U.S. Ambassador to Israel Mike Huckabee has suggested to President Donald Trump that he should use a nuclear bomb against Iran, urging Trump to listen to the voice he will “hear from heaven” and follow its guidance in making decisions about Israel’s war on Iran.

In a post on Truth Social on Tuesday, Trump posted a screenshot of the lengthy text he says was sent to him by Huckabee, an evangelical and Christian Zionist who Trump praises as a “Great Person!”

In the text, Huckabee says Trump’s current decision on whether or not to involve the U.S. further in attacks on Iran is akin to the decision President Harry Truman faced in 1945 — when Truman dropped two atomic bombs in Hiroshima and Nagasaki, killing hundreds of thousands of innocent people in Japan and decimating the cities.

Huckabee further says that he seeks not to persuade but to “encourage” Trump. “God spared you in Butler, PA to be the most consequential President in a century — maybe ever,” Huckabee writes. “No President in my lifetime has been in a position like yours. Not since Truman in 1945.”

The rambling message is extremely ironic, considering that Huckabee is suggesting that Trump should use a nuclear bomb against Iran in a war that was started by Israel to supposedly target Iran’s nuclear weapons program, though most of the targets and casualties so far appear to be civilian.

Huckabee also urges Trump to listen to “HIS voice,” an apparent reference to God, saying that Trump “will hear from heaven” about the issue.

Like many evangelical Christians in the U.S., Huckabee is a Christian Zionist who subscribes to the belief that Israel must dominate Palestine in order to bring about the end-times prophecy and second coming of Jesus Christ. Christ would then rule over Israel in the new age, where all people worship Christ or get eliminated and condemned to hell.

Some Christian Zionists have outright preached that Israel must claim dominance over enemies like Iran, who will try to destroy Israel as it pursues total control over Palestine. Huckabee has been heavily criticized for his erasure of the occupied West Bank, which he refers to as Judea and Samaria, and for saying once that there is “really no such thing as a Palestinian.”

Sen.
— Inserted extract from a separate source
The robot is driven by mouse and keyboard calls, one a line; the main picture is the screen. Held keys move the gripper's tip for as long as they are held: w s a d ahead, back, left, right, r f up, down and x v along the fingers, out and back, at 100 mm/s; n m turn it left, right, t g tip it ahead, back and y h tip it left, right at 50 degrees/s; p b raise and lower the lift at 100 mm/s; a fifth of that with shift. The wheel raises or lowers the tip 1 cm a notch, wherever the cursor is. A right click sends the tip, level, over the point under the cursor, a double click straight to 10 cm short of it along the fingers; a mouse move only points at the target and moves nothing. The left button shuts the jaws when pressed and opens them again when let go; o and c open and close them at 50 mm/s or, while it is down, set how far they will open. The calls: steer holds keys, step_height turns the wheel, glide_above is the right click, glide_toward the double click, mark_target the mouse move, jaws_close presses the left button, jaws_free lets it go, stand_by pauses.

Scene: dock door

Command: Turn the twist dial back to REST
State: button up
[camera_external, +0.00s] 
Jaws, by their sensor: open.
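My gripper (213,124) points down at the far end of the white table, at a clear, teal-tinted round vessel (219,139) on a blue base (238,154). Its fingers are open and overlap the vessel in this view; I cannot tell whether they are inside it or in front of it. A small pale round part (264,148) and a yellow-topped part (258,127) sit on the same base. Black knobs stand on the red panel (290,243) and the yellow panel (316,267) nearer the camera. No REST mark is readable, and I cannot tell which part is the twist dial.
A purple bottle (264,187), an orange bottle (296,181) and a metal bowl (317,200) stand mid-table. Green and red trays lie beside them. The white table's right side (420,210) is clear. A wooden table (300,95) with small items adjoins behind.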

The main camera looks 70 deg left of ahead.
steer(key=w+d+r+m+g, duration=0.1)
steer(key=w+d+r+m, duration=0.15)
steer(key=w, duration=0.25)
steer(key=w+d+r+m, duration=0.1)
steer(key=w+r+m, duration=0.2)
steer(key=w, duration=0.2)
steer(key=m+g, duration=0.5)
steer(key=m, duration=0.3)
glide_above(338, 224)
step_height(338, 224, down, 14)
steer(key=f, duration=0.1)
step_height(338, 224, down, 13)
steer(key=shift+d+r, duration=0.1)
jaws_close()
Lindsey Graham (R-South Carolina), who has spent over a decade urging the U.S. to enter into a war with Iran, praised Huckabee’s text, saying it is “spot on.”

“It is now time to end this terrible chapter in the Middle East and start a new chapter,” said Graham, seemingly referring to an old neo-conservative fantasy of regime change in Iran.

The text, seeking to stoke Trump into using extreme force against Iran, comes at a fragile moment as Israeli Prime Minister Benjamin Netanyahu is openly urging Trump to attack Iran, lending Israel even more support on top of the current defensive backing from U.S. military assets.

Similarly to Trump’s statement on Tuesday brushing aside the U.S. intelligence community’s assessment that Iran isn’t pursuing a nuclear weapon, Huckabee’s invocation of a higher purpose echoes President George W. Bush’s bizarre reasoning for starting the Iraq War. Just months after the U.S.’s invasion initially began, Bush reportedly told an Israeli-Palestinian summit that he was “driven with a mission from God.”

It’s unclear what Trump’s next move will be. He has repeatedly said that his goal is to force Iran to capitulate on his administration’s demands for a nuclear deal. “COMPLETE SURRENDER,” he wrote on Truth Social on Tuesday.

Trump has said that he may be sending Vice President J.D. Vance or his Middle East envoy Steve Witkoff to conduct negotiations. According to sources cited by Axios, the president was reportedly considering striking Iran ahead of a meeting about the war with his national security team in the White House Situation Room on Tuesday.